A edição desta quinta-feira (1º/7) do Jornal do Brasil traz artigo do presidente da Anamatra, Luciano Athayde Chaves, intitulado “Terceirização e corrupção eleitoral”. Confira abaixo a íntegra do texto.
Terceirização e corrupção eleitoral
*Por Luciano Athayde Chaves
Neste ano de eleições gerais, muitos projetos são apresentados aos candidatos como prioritários para agenda dos próximos governos (federal e estaduais). De certo, temas voltados para a garantia de melhores condições para os trabalhadores vão surgir e deverão nortear discursos no decorrer da campanha eleitoral.
Novas sugestões sempre são bem-vindas, mas não se pode olvidar os temas que já se encontram em discussão e que merecem apreciação urgente, em razão de seus atuais contornos, como é o caso da terceirização no serviço público.
Há diversos projetos de lei tramitando no Congresso Nacional sobre esse assunto. Os magistrados do Trabalho, por meio de sua associação nacional, acompanham de perto pelo menos cinco proposições que tratam de terceirização.
Algumas delas despertam maior preocupação, ao tratarem do tema com viés de ampliação do instituto, inclusive nos setores rural e público.
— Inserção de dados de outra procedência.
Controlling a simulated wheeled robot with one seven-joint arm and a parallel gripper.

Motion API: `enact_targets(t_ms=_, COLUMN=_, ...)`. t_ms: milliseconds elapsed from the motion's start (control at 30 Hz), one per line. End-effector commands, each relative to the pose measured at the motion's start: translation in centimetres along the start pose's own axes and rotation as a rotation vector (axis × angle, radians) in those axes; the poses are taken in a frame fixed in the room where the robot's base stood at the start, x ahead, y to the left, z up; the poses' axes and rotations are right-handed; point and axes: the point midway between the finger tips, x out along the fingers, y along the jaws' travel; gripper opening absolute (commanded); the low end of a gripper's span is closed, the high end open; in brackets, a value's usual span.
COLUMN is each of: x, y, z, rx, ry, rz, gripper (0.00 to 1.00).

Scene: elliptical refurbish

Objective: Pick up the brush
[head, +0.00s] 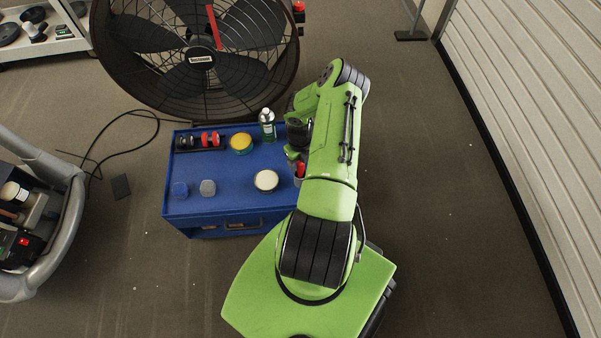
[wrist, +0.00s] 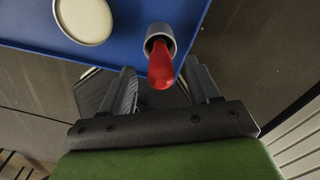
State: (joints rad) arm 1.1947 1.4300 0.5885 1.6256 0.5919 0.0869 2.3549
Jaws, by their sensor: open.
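A red handle (wrist: 161,70), likely the brush, stands in a small grey cup (wrist: 153,32) at the edge of the blue cart top. No bristles show, so I cannot confirm what it is. In the head view the red handle (head: 300,168) shows just left of my arm, partly hidden. My gripper (wrist: 162,78) is open in the wrist view, one finger on each side of the red handle. I see gaps on both sides and no clear contact. In the head view my arm mostly hides the gripper.
A large fan (head: 195,55) stands behind. Floor is clear right of my arm.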

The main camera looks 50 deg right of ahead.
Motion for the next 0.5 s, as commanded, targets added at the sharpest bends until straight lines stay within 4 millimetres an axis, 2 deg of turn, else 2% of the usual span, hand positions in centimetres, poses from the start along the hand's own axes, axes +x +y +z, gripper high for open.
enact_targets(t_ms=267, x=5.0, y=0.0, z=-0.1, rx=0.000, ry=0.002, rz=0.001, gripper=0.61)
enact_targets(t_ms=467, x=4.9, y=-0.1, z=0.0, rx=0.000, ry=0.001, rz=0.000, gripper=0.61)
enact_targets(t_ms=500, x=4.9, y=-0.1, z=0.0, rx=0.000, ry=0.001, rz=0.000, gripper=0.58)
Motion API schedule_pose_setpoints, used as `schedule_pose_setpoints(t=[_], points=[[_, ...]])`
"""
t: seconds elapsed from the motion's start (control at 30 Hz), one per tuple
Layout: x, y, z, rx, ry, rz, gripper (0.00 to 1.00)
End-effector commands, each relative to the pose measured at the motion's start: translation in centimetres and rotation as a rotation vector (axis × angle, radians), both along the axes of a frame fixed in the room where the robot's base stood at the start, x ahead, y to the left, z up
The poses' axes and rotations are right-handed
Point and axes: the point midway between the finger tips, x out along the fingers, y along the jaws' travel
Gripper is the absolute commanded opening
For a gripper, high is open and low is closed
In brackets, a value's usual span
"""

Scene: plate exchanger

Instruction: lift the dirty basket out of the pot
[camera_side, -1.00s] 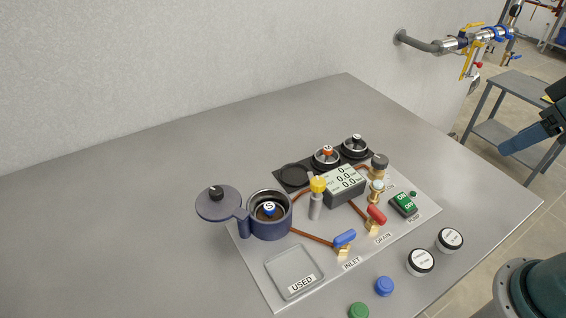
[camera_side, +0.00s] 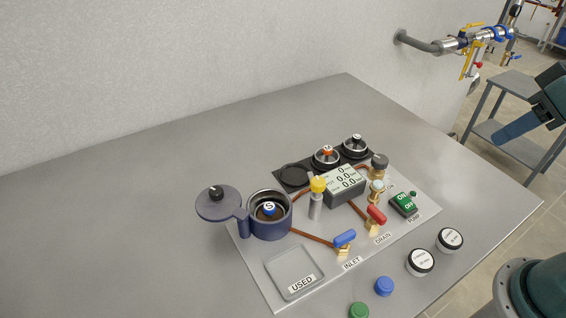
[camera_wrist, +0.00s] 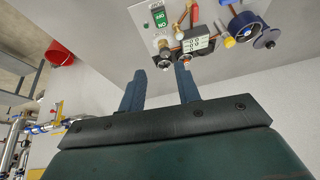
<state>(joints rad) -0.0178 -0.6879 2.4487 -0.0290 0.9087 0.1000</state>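The dark blue pot (camera_side: 270,226) stands on the board, its lid (camera_side: 217,203) swung out to the left, so the pot is open. The dirty basket (camera_side: 268,211) sits inside it, brown within, with a blue knob marked S on top. The pot also shows at the upper right of the wrist view (camera_wrist: 244,27). My gripper (camera_wrist: 158,78) is open and empty in the wrist view, its two fingers apart, well away from the pot. In the side view only part of my gripper shows at the right edge (camera_side: 517,130).
An empty grey tray marked USED (camera_side: 294,270) lies in front of the pot. A yellow-topped post (camera_side: 316,198) and a display box (camera_side: 344,186) stand right of the pot. Two baskets sit in the black rack (camera_side: 326,158) behind. Blue (camera_side: 344,238) and red (camera_side: 376,215) valve handles stand in front.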

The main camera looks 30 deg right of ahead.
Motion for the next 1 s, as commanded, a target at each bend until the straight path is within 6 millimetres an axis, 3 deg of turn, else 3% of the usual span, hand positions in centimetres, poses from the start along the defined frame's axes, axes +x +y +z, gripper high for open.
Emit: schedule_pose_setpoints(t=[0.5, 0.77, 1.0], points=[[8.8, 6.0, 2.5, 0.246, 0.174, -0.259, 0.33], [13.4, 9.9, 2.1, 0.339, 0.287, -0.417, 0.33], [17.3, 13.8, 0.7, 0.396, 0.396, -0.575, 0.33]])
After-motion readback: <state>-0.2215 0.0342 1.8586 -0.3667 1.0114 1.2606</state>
O receio da magistratura do Trabalho é o de que alguns desses projetos, caso prospere sua aprovação, ao invés de darem proteção ao trabalhador, reduzam ainda mais seus direitos.
À mercê desse tipo de modalidade de contratação no serviço público está a espantosa possibilidade de este mecanismo ser utilizado como subterfúgio para práticas de corrupção, prometendo-se, até em tempo de eleição, postos de trabalho terceirizados em troca de votos.
No intuito de inibir essa prática, temos na Lei nº 12.034 de 2009 um importante avanço, pois seu artigo 41-A afirma que, entre outros fatores, constitui-se captação de sufrágio o fato de um candidato oferecer ou prometer – em troca de voto – emprego ou função pública.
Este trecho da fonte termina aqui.